Data section
────────────────────

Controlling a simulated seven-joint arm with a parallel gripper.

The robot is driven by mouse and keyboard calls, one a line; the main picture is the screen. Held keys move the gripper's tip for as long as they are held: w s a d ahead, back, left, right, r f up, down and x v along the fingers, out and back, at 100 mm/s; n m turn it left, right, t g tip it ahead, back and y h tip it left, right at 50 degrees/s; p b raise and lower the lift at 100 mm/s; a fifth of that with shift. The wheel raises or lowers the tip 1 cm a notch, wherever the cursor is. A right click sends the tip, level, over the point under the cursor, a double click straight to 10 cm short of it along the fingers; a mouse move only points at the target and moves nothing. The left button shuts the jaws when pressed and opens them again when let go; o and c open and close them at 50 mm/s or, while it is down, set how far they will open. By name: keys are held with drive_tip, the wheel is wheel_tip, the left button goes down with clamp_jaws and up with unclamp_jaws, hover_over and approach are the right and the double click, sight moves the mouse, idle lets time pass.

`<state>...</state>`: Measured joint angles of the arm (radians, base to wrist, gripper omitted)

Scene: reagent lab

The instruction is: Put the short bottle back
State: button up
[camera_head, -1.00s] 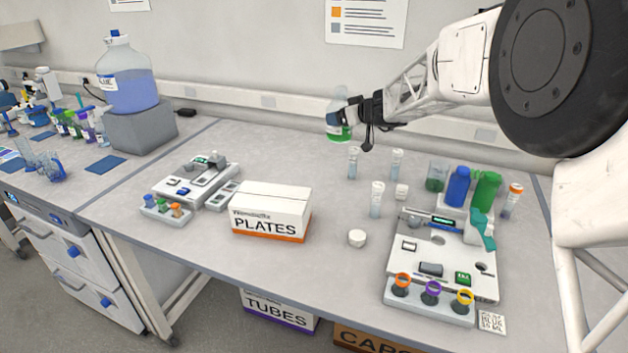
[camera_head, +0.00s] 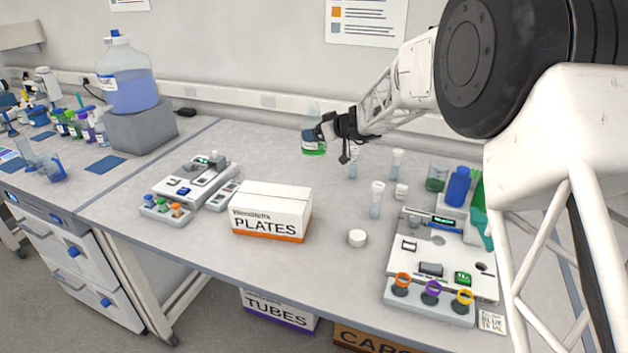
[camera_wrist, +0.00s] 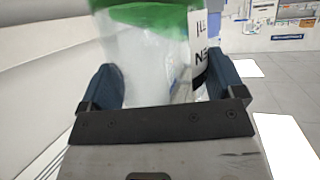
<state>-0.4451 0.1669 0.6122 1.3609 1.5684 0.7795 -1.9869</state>
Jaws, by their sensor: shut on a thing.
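My gripper (camera_head: 322,131) is shut on a short clear bottle (camera_head: 314,149) with green liquid in its lower part. The bottle is held in the air above the back of the bench, behind the white PLATES box. In the wrist view the bottle (camera_wrist: 150,60) fills the space between the two blue finger pads, with its green band at the top of the picture and a white label with dark letters on its right side. The label is only partly visible. Other bottles (camera_head: 72,125) with coloured contents stand in a group on the left bench.
The PLATES box (camera_head: 270,212) stands mid-bench. A device (camera_head: 190,182) is left of it; a larger device (camera_head: 440,255) is at right. Clear tubes (camera_head: 376,200) stand upright behind. A large blue-liquid jug (camera_head: 127,75) sits on a grey block (camera_head: 140,128).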

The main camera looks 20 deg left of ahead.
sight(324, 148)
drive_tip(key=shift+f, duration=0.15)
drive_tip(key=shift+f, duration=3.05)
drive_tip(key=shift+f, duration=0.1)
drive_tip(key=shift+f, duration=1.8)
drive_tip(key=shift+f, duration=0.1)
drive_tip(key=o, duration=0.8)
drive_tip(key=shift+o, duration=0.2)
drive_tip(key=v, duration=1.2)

────────────────────

Goal of the exercise
Reproduce every line precisely as given, omitting all pictures.

The solution
Controlling a simulated seven-joint arm with a parallel gripper.

The robot is driven by mouse and keyboard calls, one a line; the main picture is the screen. Held keys move the gripper's tip for as long as they are held: w s a d ahead, back, left, right, r f up, down and x v along the fingers, out and back, at 100 mm/s; n m turn it left, right, t g tip it ahead, back and y h tip it left, right at 50 degrees/s; p b raise and lower the lift at 100 mm/s; a fifth of that with shift. The wheel raises or lowers the tip 1 cm a notch, wherever the cursor is. A right click sends the tip, level, over the point under the cursor, a double click straight to 10 cm short of it along the fingers; a mouse move only points at the target and moves nothing. The left button shuts the jaws when pressed and opens them again when let go; o and c open and close them at 50 mm/s or, while it is down, set how far they will open. By name: keys are held with drive_tip, the wheel is wheel_tip, the left button goes down with clamp_jaws and up with unclamp_jaws, hover_over and approach are the right and the double click, sight moves the mouse, idle lets time pass.

`<state>...</state>`: Measured joint angles of the arm (radians, base to wrist, gripper omitted)

Scene: reagent lab

The instruction is: Put the short bottle back
State: button up
[camera_head, -1.00s] 
[camera_head, +0.00s] 
[camera_wrist, +0.00s] 
<state>-0.4451 0.1669 0.6122 1.3609 1.5684 0.7795 -1.9869</state>
Jaws, by their sensor: shut on a thing.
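My gripper (camera_head: 322,131) is shut on a short clear bottle (camera_head: 314,149) with green liquid in its lower part. The bottle is held in the air above the back of the bench, behind the white PLATES box. In the wrist view the bottle (camera_wrist: 150,60) fills the space between the two blue finger pads, with its green band at the top of the picture and a white label with dark letters on its right side. The label is only partly visible. Other bottles (camera_head: 72,125) with coloured contents stand in a group on the left bench.
The PLATES box (camera_head: 270,212) stands mid-bench. A device (camera_head: 190,182) is left of it; a larger device (camera_head: 440,255) is at right. Clear tubes (camera_head: 376,200) stand upright behind. A large blue-liquid jug (camera_head: 127,75) sits on a grey block (camera_head: 140,128).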

The main camera looks 20 deg left of ahead.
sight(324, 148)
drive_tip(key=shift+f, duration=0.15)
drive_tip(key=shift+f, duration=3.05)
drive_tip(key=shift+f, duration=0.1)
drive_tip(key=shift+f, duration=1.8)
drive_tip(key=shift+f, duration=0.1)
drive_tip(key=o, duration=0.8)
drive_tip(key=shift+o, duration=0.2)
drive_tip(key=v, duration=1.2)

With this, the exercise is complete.